Elle parlait facilement, sans avoir à chercher ses mots. Bien qu'elle soit encore jeune, elle avait quelque chose de triste ; son sourire était tendu et semblait lié à quelque souvenir lointain. Elle avait été mariée sans avoir eu d'enfants et son mari venait de mourir. Cela n'avait été ni l'un de ces mariages arrangé par avance, ni un mariage de raison. Elle ne voulait pas utiliser le mot « amour », car il était dans tous les livres et sur toutes les lèvres, mais leur relation avait été extraordinaire.
Du jour de leur mariage jusqu'à la mort de son mari, il n'y avait jamais eu entre eux le moindre mot désagréable, ni un geste d'impatience, et ils ne s'étaient jamais séparés, même pour une seule journée.
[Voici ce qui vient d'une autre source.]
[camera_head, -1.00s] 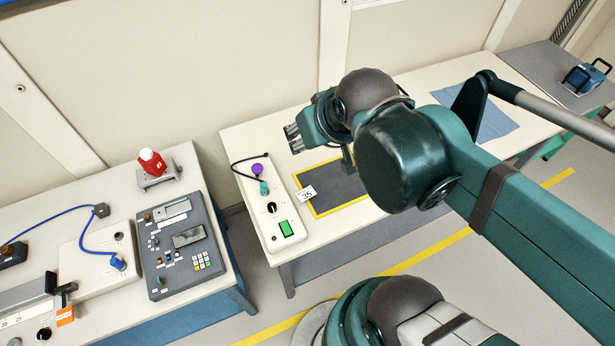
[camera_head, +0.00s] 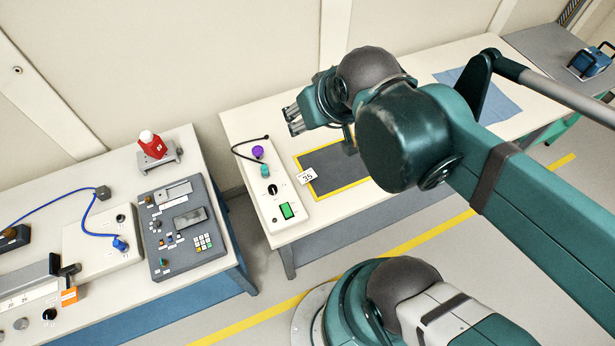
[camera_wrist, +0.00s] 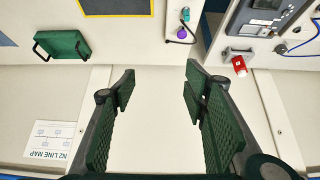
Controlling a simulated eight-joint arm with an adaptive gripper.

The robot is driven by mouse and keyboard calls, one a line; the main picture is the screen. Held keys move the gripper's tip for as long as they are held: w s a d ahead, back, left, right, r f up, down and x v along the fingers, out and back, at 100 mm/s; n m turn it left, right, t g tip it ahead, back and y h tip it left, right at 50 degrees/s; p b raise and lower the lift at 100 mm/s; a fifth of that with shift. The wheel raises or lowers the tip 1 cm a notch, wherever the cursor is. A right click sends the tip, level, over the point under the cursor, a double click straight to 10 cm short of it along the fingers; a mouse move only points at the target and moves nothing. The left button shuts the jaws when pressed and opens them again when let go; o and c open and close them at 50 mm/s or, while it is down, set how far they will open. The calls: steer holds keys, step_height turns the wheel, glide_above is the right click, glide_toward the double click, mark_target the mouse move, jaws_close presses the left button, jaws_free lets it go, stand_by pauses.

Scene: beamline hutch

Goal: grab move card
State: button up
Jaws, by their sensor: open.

Ils s'étaient fondus l'un dans l'autre et tout le reste - les enfants, l'argent, le travail, la société - était devenu secondaire. Cette fusion ne procédait pas d'un sentimentalisme romantique, et n'avait pas non plus été imaginée après sa mort, elle avait été dès le premier jour une réalité indiscutable. Leur joie n'était pas liée au désir, mais à quelque chose qui allait bien au-delà de la relation physique. Et puis brutalement, deux mois plus tôt, il avait eu un accident mortel. L'autobus prit un tournant trop rapidement, et ce fut l'accident.
— Et maintenant, je suis désespérée. J'ai essayé de me suicider, mais quelque chose m'en empêche. Pour oublier, pour ne plus souffrir, j'ai vraiment tout tenté, sauf peut-être de me jeter dans la rivière, et je n'ai pas eu une seule nuit de sommeil en deux mois. Je suis dans le noir absolu, c'est une crise que je ne peux ni dominer ni comprendre, et je suis tout à fait perdue.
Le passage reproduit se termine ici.